• **WHAT IS NEEDED**: Transcribe everything in the data word for word. Pictures are left out.

• **DATA**:
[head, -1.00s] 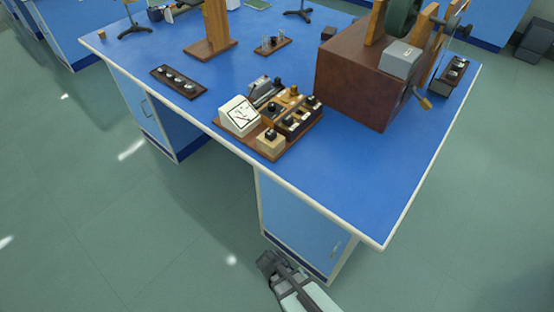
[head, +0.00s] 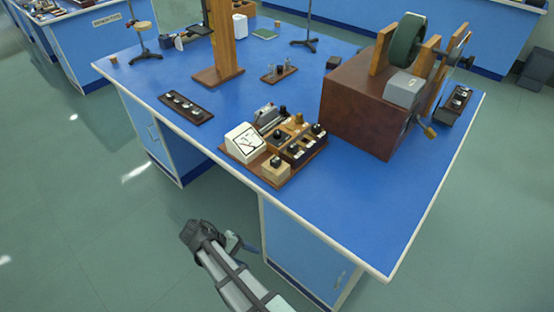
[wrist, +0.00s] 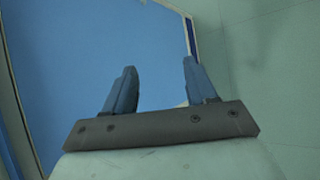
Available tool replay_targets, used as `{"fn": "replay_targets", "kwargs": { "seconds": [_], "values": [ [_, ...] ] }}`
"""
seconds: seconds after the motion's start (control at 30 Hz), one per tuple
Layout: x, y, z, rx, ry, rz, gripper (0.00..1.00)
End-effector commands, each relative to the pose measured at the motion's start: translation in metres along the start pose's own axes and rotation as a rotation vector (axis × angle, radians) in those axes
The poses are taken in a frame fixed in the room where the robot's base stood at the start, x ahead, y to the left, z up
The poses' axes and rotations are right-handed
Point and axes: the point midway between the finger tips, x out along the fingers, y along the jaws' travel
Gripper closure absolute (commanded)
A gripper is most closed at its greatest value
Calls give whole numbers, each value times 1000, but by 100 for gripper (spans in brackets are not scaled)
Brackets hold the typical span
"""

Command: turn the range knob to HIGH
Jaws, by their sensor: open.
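A wooden instrument board (head: 292,178) sits near the bench's front edge in the head view. It carries a white sloped meter (head: 245,142), a small light-wood box with a black knob (head: 275,161), and a darker block with several black knobs (head: 305,146). Which is the range knob, and where it points, I cannot tell; the markings are too small. My gripper (head: 250,247) is low in front of the bench, below the bench top and away from the board. In the wrist view my gripper (wrist: 160,70) is open and empty, its two blue fingers apart. No knob shows there.
A large brown box (head: 362,125) with a green wheel stands right of the board. A wooden post (head: 222,45) stands behind it. A dark strip with knobs (head: 186,107) lies to the left. The bench top's front right (head: 380,210) is clear. A blue panel (wrist: 90,50) fills the wrist view's left.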

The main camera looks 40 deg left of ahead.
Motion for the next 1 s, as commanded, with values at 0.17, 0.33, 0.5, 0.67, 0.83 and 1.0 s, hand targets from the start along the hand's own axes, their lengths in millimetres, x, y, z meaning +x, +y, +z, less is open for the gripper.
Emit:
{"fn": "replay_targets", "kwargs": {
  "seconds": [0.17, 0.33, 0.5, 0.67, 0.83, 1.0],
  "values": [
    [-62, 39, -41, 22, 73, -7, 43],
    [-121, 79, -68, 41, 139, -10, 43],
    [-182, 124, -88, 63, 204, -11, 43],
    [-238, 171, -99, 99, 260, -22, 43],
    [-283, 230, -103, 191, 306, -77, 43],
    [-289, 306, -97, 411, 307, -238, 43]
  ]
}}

• **ANSWER FOR THE TASK**:
[head, -1.00s] 
[head, +0.00s] 
[wrist, +0.00s] 
Available tool replay_targets, used as `{"fn": "replay_targets", "kwargs": { "seconds": [_], "values": [ [_, ...] ] }}`
"""
seconds: seconds after the motion's start (control at 30 Hz), one per tuple
Layout: x, y, z, rx, ry, rz, gripper (0.00..1.00)
End-effector commands, each relative to the pose measured at the motion's start: translation in metres along the start pose's own axes and rotation as a rotation vector (axis × angle, radians) in those axes
The poses are taken in a frame fixed in the room where the robot's base stood at the start, x ahead, y to the left, z up
The poses' axes and rotations are right-handed
Point and axes: the point midway between the finger tips, x out along the fingers, y along the jaws' travel
Gripper closure absolute (commanded)
A gripper is most closed at its greatest value
Calls give whole numbers, each value times 1000, but by 100 for gripper (spans in brackets are not scaled)
Brackets hold the typical span
"""

Command: turn the range knob to HIGH
Jaws, by their sensor: open.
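A wooden instrument board (head: 292,178) sits near the bench's front edge in the head view. It carries a white sloped meter (head: 245,142), a small light-wood box with a black knob (head: 275,161), and a darker block with several black knobs (head: 305,146). Which is the range knob, and where it points, I cannot tell; the markings are too small. My gripper (head: 250,247) is low in front of the bench, below the bench top and away from the board. In the wrist view my gripper (wrist: 160,70) is open and empty, its two blue fingers apart. No knob shows there.
A large brown box (head: 362,125) with a green wheel stands right of the board. A wooden post (head: 222,45) stands behind it. A dark strip with knobs (head: 186,107) lies to the left. The bench top's front right (head: 380,210) is clear. A blue panel (wrist: 90,50) fills the wrist view's left.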

The main camera looks 40 deg left of ahead.
Motion for the next 1 s, as commanded, with values at 0.17, 0.33, 0.5, 0.67, 0.83 and 1.0 s, hand targets from the start along the hand's own axes, their lengths in millimetres, x, y, z meaning +x, +y, +z, less is open for the gripper.
Emit:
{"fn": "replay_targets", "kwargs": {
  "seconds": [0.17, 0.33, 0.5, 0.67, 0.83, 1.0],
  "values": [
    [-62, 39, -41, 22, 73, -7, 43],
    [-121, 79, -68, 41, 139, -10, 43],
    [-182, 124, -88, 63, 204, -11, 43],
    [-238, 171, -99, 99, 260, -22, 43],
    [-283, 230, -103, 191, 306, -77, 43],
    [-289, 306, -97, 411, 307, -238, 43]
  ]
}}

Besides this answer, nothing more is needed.